We believe that allowing the practice described would put your bank at risk of liability for conversion under the Illinois Uniform Commercial Code (UCC). Whether that is an acceptable risk to your institution is a business decision.

Under the Illinois UCC, a bank can be held liable for conversion if it makes or obtains payment with respect to an instrument for a person not entitled to enforce the instrument or receive payment. By depositing a check into the account of someone other than the named payee without the payee’s endorsement, your bank would be putting itself at risk for a claim of conversion if the student payee disputes that they consented to this practice.

Additionally, whether your bank could effectively defend itself by shifting the risk of liability onto the college for the described practice is questionable. The Northern District of Illinois has held that conversion under the Illinois UCC is an intentional tort that defendants are not allowed to seek contribution for, though Illinois courts seem to be conflicted as to whether a party may agree to indemnify another for an intentional tort.   

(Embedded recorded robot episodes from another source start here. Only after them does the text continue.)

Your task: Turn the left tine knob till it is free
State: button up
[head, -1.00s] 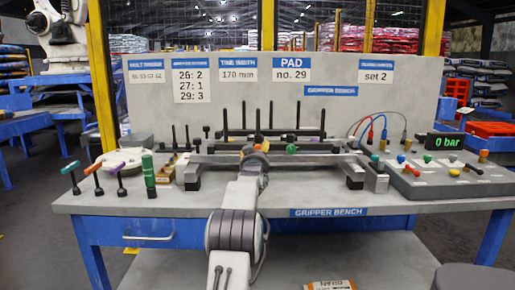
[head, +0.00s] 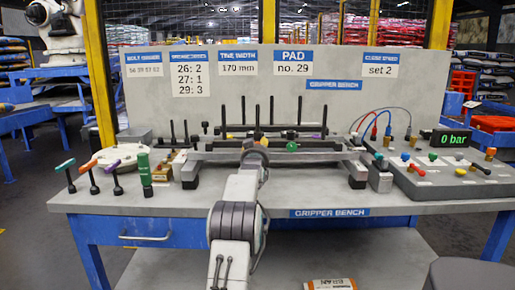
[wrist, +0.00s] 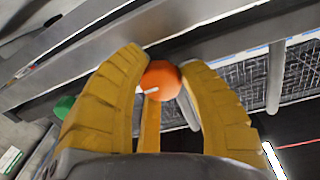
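The left tine knob looks to be the orange one (wrist: 161,78) in the wrist view, round with a short white mark. My gripper (wrist: 160,70) has its yellow fingers curved in on both sides of it, and they appear to touch it. In the head view my gripper (head: 254,156) is at the grey crossbeam (head: 210,157) on the bench and mostly hides the knob (head: 248,144). A green knob (head: 291,146) sits farther right on the beam. It also shows at the left of the wrist view (wrist: 64,106).
Lever-handled tools (head: 90,177) and an upright green-topped tool (head: 145,174) stand at the bench's left. Black upright rods (head: 271,112) rise behind the beam. A control box (head: 450,178) with coloured knobs and a "0 bar" display (head: 453,139) is at the right.

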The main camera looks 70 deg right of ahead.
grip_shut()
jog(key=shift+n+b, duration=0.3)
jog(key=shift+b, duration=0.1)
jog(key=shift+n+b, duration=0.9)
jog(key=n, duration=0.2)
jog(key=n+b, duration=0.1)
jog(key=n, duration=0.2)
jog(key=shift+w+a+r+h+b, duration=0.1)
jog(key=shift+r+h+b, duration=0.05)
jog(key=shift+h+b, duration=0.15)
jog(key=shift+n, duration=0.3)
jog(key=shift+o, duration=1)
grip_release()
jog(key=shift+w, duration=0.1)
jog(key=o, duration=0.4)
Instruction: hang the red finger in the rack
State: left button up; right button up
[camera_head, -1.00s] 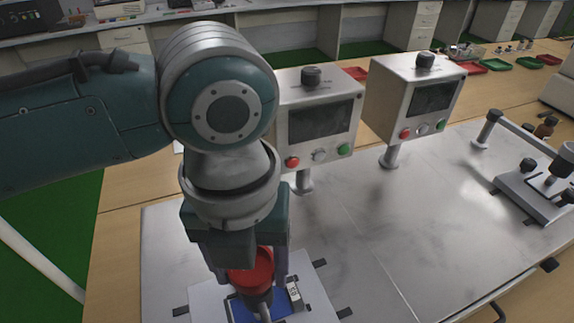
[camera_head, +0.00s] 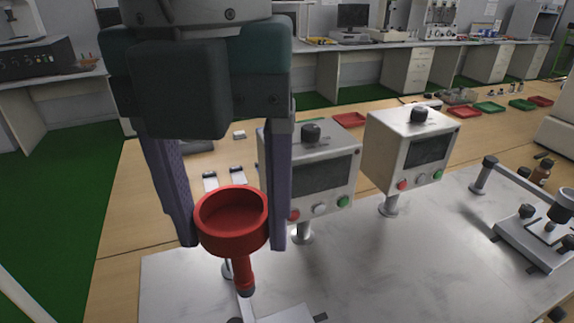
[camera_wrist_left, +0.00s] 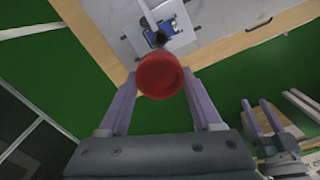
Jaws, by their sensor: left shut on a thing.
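The red finger (camera_head: 232,222), a red cup with a narrow stem ending in a dark tip, is between the two fingers of my left gripper (camera_head: 232,240). The gripper is shut on its cup, with the stem pointing down, above the grey worktop. In the left wrist view the red finger (camera_wrist_left: 160,75) sits between the fingertips, above a white and blue fixture (camera_wrist_left: 160,27). My right gripper (camera_wrist_left: 256,104) shows at the right of that view, its fingers apart and empty. I cannot make out the rack with certainty.
Two white control boxes (camera_head: 325,175) (camera_head: 408,155) on posts stand behind and right of the left gripper. A grey metal device (camera_head: 540,235) is at the far right. Red and green trays (camera_head: 489,106) lie at the back. The worktop's middle (camera_head: 400,270) is clear.

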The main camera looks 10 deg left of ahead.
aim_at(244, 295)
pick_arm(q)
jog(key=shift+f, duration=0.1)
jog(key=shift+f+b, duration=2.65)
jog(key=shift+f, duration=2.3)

You might note that the college could unilaterally apply any amounts due to students to a student’s tuition balance after obtaining their consent. This would avoid the need for the college to issue any checks at all.

If a check must be issued, you could avoid much of the risk of liability for conversion if the student payees negotiated the checks to the college by endorsing the checks and transferring them back to the college. As the described form would require the student’s signature anyway, the college could also have the students endorse the relevant checks and transfer them back at the same time so that they can be applied to their tuition balance.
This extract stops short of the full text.